Two Weeks of Reviews

Final Crisis: Revelations #3

 

Outside of Superman Beyond, Revelations is easily the strongest of the Final Crisis minis, and this issue keeps it coming hard.  We further see the damage done by the release of the Anti-Life Equation as Gotham is under siege by the Dark Faith – and among the mindless ranks of Anti-Life laying siege to the city is Mr.

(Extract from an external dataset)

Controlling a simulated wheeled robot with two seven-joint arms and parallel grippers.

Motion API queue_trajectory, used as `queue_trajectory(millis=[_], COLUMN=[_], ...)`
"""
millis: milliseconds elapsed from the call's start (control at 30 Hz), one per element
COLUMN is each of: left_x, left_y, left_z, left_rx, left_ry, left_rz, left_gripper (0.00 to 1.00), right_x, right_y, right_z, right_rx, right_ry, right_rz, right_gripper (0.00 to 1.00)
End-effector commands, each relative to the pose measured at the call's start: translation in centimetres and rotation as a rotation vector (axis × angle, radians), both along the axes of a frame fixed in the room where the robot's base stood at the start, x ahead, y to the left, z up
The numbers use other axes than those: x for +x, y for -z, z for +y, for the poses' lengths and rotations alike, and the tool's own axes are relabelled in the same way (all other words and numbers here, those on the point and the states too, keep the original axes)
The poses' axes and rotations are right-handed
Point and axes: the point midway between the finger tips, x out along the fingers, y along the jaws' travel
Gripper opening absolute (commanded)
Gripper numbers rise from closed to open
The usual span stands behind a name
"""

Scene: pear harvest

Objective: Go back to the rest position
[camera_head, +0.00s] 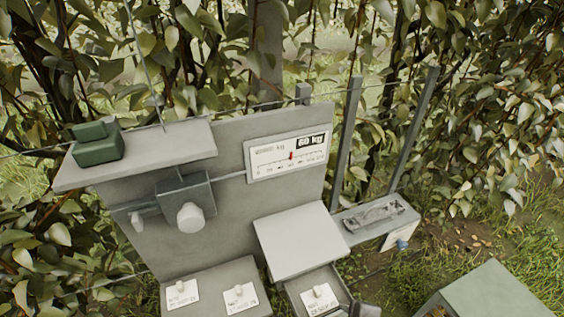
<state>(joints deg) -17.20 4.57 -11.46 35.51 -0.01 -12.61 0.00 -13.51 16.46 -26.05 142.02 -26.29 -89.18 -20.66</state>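Neither my left nor my right gripper shows in the head view. A grey weighing station stands in the middle, with an upright back panel (235,150). A dial plate (288,156) on it reads "60 kg" and has a red pointer near the middle of its scale. A green block (97,143) with a smaller block on top sits on the grey shelf (185,150) at the upper left. A box with a round pale knob (190,216) is below the shelf. A small dark part (362,310) at the bottom edge is cut off and unclear.
A flat grey platform (300,240) juts forward. Below are labelled compartments, with labels (240,298) and small pale knobs. A grey box (490,292) stands bottom right. Posts, wires and foliage close off the back.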

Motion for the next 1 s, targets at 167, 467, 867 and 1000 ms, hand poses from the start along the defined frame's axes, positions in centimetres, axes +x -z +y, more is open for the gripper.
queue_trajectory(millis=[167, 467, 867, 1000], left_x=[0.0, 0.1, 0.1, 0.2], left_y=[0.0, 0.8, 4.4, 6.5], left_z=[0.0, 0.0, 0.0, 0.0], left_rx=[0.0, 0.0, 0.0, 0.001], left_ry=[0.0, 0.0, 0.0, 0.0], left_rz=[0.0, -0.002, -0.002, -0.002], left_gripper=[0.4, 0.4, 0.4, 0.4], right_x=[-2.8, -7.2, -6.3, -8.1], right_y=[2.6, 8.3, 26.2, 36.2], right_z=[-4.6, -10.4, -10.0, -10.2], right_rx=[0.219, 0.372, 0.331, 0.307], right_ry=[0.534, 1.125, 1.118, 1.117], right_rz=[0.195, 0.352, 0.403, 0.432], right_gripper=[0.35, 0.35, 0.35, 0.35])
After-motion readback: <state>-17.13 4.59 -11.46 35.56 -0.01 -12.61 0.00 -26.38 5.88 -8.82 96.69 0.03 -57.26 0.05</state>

Freeze, Poison Ivy, Bane, and Jim Gordon.

Things are bad in Gotham, and they get worse as we learn that the Radiant and the Spectre seem powerless in the face of Anti-Life…and as Cain comes calling.  The description sounds epic, but in fact, this is a deeply personal series.  Originally intended to be a ‘street level’ view of the Crisis, it quickly grew up and realized that, in the best books, there is no ‘street level’ and ‘cosmic’, there’s just a battle for the hearts and souls of mankind.

This book demonstrates that point excellently.  While there is the massive threat of Cain and his faith, perhaps the bigger problem is that of the three heroes, only The Question seems to have any answers, and their biggest gun, The Spectre, is paralyzed by rage and hate.  It’s a deeply personal book, a great reward to old fans of the characters, and an energetic and entertaining tie-in to Final Crisis.

Grade: A-

Secret Six #2

The first issue of Secret Six was an undeniable success.  This issue follows it up well, but isn’t quite as strong.  The Six are well under way in their mission, breaking into Alcatraz to free Tarantula, as Catman and Batman have a long-overdue confrontation…and enigmatic crime boss Junior lays an insane bounty on the heads of the Six.

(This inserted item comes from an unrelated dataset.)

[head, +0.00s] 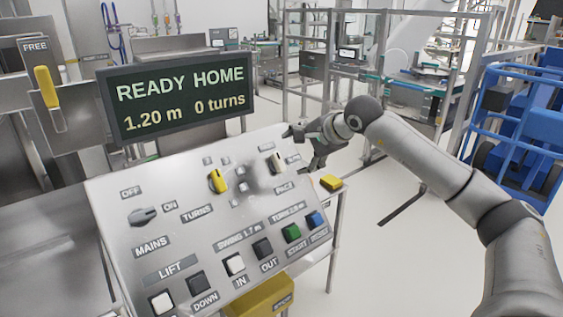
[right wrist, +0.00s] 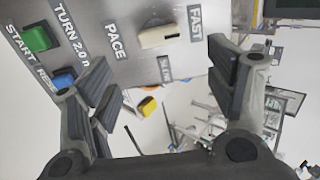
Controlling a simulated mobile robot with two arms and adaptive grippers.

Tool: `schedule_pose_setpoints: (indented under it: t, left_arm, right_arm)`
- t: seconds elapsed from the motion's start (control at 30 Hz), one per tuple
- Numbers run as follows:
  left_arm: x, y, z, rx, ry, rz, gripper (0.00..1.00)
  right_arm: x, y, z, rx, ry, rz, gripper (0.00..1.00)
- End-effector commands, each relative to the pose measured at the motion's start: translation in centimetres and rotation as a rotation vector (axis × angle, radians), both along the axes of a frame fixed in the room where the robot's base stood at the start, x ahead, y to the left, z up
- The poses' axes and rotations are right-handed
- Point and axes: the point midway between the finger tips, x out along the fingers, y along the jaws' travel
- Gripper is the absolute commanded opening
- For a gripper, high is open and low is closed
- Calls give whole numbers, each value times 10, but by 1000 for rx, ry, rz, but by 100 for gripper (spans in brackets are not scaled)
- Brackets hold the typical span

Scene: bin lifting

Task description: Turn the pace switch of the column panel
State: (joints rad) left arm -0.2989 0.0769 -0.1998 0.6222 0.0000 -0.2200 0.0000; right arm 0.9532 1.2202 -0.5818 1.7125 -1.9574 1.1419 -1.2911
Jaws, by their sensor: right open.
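The column panel (head: 155,245) is a tilted grey metal plate with several switches and buttons. The cream pace switch (head: 277,161) sits at its upper right, above the PACE label. My right gripper (head: 298,152) is open at the panel's right upper edge, just right of the switch. In the right wrist view the pace switch (right wrist: 158,37) lies ahead of the open, empty fingers of my right gripper (right wrist: 160,88), between the PACE and FAST labels. The fingers look apart from the switch. My left gripper is not in view.
A display (head: 180,95) behind the panel reads READY HOME, 1.20 m, 0 turns. A yellow turns knob (head: 217,181) and a grey mains knob (head: 143,216) are left of the pace switch. A yellow block (head: 331,182) sticks out at the right edge. Blue railing (head: 510,130) stands far right.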

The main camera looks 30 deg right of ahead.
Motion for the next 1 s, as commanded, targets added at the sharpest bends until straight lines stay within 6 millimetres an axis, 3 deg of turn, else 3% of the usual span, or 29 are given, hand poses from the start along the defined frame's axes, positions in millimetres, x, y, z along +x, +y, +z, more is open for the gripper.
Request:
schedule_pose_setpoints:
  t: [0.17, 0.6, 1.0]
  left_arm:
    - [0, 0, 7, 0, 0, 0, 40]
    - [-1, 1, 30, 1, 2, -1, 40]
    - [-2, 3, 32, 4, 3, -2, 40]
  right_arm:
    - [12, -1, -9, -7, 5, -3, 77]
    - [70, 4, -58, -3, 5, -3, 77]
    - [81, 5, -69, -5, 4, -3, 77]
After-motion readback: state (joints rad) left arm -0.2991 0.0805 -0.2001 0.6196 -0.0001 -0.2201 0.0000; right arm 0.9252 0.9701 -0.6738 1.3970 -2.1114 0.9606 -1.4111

The action was quite well done in this issue as Nicola Scott proves to be an undeniably effective artist on the title, but every panel of action is another panel we aren’t getting the Six’s twisted sense of humor.  Still, the action and the character pieces are well-balanced, and two issues in, the series remains strong.  Here’s to hoping the Six stick around.

Grade: B+

Wonder Woman #25

If you told me to choose a single word to define Gail’s run on Wonder Woman thus far, it would be ‘confused’.  Then I would hit you, because defining a year’s worth of comics in multiple arcs in a word is an absurd proposition, and you’re an idiot for asking me to do so.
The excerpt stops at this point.